There have been some studies on the history of cycling and this article notes many firsts where Levantines led the way, including the first date when bicycles were seen in Smyrna was 1885, first bicycle race took place 15 May 1895 where of the 6 races, 5 were won by a ‘Petrice’ from Karşıyaka / Cordelio. The first inter-city bicycle race organised by Smyrna Levantines took place in 1897, and documents show the Bornova Levantines started organising their own sporting championships from the beginning of 20th century of which cycling was also one of the events. Later the local Greek community organised the Panionian Games held in Bournabat regularly where again cycling was one of the activities.

A trio of cyclists from a similar era though the bikes are slightly different in style, smaller wheels and mud-guards at the then pleasure area of Smyrna, Halkapınar.
It appears the sport spread in geography and communities fast, as this competition winner from that era from Bursa shows.
The vehicle also taken up by the Ottoman authorities for duties: detachment of police of Adana on bicycles.
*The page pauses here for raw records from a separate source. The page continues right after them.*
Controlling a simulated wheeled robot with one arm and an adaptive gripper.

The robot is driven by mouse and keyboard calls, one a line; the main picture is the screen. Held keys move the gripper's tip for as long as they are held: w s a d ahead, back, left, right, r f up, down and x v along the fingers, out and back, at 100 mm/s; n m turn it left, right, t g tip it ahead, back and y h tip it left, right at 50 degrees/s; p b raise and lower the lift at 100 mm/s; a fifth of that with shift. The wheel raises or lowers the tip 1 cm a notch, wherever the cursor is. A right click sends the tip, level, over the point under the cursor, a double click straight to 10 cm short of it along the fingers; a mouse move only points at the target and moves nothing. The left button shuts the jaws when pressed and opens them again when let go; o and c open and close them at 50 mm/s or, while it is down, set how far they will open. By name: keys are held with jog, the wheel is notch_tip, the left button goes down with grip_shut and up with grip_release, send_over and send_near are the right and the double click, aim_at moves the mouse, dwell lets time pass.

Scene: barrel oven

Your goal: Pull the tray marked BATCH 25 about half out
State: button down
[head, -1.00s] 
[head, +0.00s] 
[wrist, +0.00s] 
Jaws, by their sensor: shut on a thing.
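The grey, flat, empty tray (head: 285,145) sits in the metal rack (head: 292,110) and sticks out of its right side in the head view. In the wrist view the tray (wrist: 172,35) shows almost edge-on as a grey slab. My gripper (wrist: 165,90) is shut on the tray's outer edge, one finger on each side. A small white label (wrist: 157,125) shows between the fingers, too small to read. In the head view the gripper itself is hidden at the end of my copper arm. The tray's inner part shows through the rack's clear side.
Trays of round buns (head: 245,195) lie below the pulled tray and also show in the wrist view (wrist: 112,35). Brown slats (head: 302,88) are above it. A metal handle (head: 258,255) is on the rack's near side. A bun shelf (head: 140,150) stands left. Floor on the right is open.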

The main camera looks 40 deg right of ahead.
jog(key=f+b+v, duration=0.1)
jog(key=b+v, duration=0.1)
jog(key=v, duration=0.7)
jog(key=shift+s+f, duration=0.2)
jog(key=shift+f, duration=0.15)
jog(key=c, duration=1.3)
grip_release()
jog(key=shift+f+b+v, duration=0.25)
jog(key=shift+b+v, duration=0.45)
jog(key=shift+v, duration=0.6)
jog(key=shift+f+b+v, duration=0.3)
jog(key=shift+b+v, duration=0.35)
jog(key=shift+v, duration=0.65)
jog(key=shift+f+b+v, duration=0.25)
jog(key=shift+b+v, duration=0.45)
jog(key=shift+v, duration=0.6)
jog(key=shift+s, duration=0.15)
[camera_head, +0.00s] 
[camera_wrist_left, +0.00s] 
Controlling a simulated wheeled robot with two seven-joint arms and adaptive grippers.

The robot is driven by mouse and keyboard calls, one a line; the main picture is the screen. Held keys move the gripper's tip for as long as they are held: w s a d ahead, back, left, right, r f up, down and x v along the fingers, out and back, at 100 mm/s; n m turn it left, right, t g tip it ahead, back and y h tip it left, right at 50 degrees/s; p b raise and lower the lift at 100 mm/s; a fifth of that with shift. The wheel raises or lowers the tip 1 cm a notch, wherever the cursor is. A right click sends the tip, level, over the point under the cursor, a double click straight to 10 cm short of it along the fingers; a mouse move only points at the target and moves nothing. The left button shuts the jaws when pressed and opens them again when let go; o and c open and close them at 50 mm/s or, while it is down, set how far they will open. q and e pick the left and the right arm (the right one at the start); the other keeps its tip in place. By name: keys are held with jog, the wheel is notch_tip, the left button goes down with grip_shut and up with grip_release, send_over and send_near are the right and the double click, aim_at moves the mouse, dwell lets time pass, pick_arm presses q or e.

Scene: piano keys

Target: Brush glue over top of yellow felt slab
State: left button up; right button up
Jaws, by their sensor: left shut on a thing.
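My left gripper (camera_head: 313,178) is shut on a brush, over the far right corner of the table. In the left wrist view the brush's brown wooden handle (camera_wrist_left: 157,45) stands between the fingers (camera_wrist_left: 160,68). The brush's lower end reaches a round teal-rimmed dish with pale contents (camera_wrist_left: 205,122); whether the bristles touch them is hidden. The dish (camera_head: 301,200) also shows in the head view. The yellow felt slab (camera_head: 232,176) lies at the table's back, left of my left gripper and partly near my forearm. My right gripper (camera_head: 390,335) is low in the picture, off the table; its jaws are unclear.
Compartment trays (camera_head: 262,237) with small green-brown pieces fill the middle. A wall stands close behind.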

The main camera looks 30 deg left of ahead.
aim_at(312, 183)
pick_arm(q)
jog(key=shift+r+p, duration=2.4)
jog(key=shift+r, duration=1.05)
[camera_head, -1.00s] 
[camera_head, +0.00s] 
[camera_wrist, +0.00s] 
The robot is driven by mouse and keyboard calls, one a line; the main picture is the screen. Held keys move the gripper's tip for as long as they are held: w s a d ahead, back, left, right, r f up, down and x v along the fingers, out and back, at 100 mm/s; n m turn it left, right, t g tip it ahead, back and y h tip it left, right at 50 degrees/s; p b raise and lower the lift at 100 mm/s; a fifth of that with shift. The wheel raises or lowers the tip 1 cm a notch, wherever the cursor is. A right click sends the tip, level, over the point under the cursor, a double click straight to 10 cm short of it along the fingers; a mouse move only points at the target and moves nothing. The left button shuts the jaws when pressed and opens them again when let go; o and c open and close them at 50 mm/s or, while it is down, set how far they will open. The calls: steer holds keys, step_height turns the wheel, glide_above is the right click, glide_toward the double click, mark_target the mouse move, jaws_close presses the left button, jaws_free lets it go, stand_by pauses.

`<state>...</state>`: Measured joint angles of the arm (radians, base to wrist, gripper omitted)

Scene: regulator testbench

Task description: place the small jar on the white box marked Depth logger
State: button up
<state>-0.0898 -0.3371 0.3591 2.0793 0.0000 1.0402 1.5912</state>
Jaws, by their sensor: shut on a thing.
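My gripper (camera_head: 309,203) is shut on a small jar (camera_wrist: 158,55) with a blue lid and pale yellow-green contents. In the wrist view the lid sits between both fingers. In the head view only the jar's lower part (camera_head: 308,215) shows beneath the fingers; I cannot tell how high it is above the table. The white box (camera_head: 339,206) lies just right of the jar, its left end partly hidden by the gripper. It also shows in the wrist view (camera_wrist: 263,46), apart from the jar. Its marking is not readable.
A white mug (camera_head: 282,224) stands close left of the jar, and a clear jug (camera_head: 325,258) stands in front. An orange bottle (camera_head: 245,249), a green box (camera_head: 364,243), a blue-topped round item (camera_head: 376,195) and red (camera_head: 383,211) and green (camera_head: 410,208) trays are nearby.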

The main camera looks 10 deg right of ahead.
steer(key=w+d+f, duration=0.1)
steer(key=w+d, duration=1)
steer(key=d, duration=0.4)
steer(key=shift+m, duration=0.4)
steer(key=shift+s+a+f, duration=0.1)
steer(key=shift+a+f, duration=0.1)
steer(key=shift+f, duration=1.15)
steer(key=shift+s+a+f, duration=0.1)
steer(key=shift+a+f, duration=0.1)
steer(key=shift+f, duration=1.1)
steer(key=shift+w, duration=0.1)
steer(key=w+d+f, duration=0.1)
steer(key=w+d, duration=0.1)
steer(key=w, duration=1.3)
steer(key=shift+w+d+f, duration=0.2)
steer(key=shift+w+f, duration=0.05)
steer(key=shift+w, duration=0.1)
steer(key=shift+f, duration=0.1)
Izmir continues to lead the trend in cycling in a different era and remit. In 2013 Sema Gür, an Izmir history teacher and late bloomer in cycling started a movement through a Facebook post: “As I started cycling, I saw how male-dominated the whole thing was,” Sema told a conference at the Aegean University. “The routes chosen, the lycra clothes, the soberness of bikes… So I decided that I would wear skirts, put flowers on my bike and create a movement that encourages women to cycle on their terms, with their idea of aesthetics. I put the idea of having a ‘Chic Women’s Bicycle Tour’ on Facebook, not sure whether it would take off. 600 women signed up and 300 showed up.” Since then the movement has grown and spread to many other cities in Turkey that campaigns in the softest possible terms to increase cycle routes and their website states the ‘chic’ aspect is to get the attention of municipalities and ministries for this end. There is of course a subtext of feminist and liberal campaigning element within that group ride and Izmir has always considered itself the most Westernised city in Turkey and perhaps this is a lasting Levantine legacy that still resonates long after the majority of that population has moved on.